Apple is already facing a class-action lawsuit over the potential for iTunes purchased content removal, and it’s now faced with another on the opposite side of the country.
Both lawsuits make the same complaint: that the iTunes store wording says that you can “buy” or “rent” movies, while the reality is that you can only license them – and that license can be later withdrawn.
iTunes purchased content removal
There have been examples of people losing access to content purchased from iTunes, though these do appear to be edge cases. Similar complaints have been made about the fact that you don’t actually own e-books purchased from Amazon.
We reported in April that a judge gave the go-ahead to a class action lawsuit over this in California. In that case, it was over content that could not be re-downloaded.
Apple is facing a putative class action in a federal courtroom in Sacramento, California, over the way customers can “buy” or “rent” movies, TV shows, and other content in the iTunes Store. While Apple had attempted to dismiss the lawsuit, a federal judge has denied this request.
As reported by the Hollywood Reporter, David Andino, the lead plaintiff in this case, argues the “distinction is deceptive” and alleges that “Apple reserves the right to terminate access to what consumers have ‘purchased.’”
Another class action lawsuit
Patently Apple reports that another case has been filed in the opposite side of the country.
A new Class Action has been filed in the District Court for the Western District of New York, Buffalo Division, against Apple by Trenise McTyere and Lucille Clark for misleading consumers into believing it is selling them Digital Content on iTunes, even though it is only providing them with a license.
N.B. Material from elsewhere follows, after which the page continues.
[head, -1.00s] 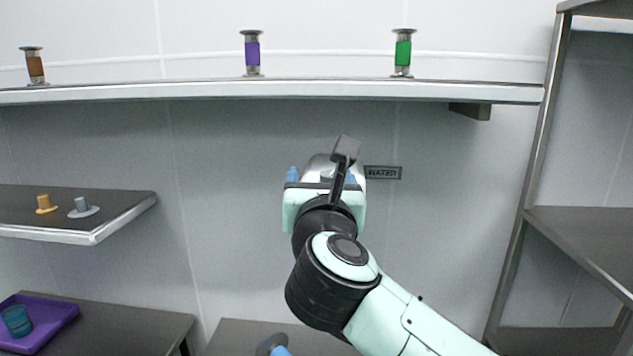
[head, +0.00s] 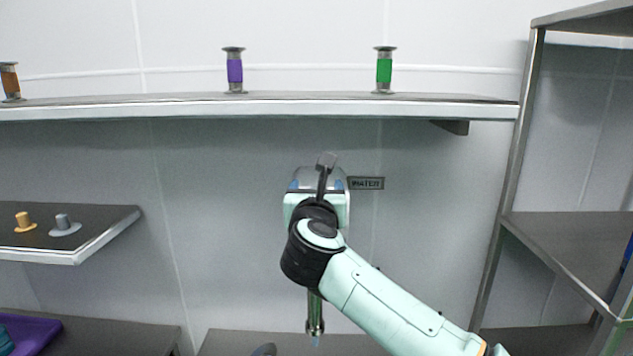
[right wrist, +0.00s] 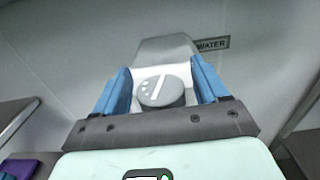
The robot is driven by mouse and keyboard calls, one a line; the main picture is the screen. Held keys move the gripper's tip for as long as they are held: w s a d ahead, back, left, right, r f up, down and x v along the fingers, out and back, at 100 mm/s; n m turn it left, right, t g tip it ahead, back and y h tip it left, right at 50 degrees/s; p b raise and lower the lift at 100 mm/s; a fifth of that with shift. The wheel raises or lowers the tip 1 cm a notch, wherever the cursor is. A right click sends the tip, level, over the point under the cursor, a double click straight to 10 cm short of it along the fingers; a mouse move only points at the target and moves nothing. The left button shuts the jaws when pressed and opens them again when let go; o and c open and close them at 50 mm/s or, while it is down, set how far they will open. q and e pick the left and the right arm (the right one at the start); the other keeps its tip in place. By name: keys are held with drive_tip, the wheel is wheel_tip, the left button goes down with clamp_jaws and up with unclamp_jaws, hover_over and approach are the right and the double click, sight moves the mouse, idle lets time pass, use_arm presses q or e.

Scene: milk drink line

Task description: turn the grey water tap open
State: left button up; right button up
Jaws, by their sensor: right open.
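The grey water tap shows its round knob (right wrist: 161,91) in the right wrist view, with a white slanted line and white dots on its face. In the head view my arm hides the knob, but the metal spout (head: 315,314) hangs below, with a small pale blue spot at its tip. My right gripper (head: 316,185) is at the tap in front of the wall. Its blue fingers, also in the right wrist view (right wrist: 161,88), are open, one on each side of the knob. I cannot tell whether they touch it. My left gripper is not in view.
A WATER label (head: 366,183) is on the wall beside the tap. A long shelf (head: 200,110) above carries orange, purple and green-banded pieces. A side shelf (head: 85,252) holds yellow and grey knobs. A purple tray (head: 40,328) is low left; a metal rack (head: 515,180) stands right.

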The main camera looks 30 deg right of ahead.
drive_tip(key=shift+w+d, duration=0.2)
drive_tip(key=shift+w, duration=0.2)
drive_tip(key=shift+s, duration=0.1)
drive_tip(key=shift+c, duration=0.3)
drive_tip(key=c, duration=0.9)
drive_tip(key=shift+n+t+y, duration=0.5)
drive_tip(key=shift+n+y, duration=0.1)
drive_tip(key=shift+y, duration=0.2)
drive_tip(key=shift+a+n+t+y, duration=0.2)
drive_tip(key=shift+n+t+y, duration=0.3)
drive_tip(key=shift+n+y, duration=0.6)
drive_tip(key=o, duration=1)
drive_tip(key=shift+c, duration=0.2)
The complaint further notes that “when a licensing agreement terminates for whatever reason, Apple is required to pull the Digital Content from the consumers’ Purchased Folder and it does so without prior warning to the consumer […]
Except for content Defendant owns outright, the Digital Content purported to be sold on iTunes is licensed to Apple by the Digital Content’s owner. These licensing arrangements mean that, unlike in a true sale, Defendant can never pass title to the purchasing consumer. Accordingly, when a licensing agreement terminates for whatever reason, Defendant is required to pull the Digital Content from the consumers’ Purchased Folder and it does so without prior warning to the consumer.
This particular case doesn’t appear to be alleging any actual loss of content, only arguing that Apple is engaging in a deceptive practice by claiming that it “sells” content to customers.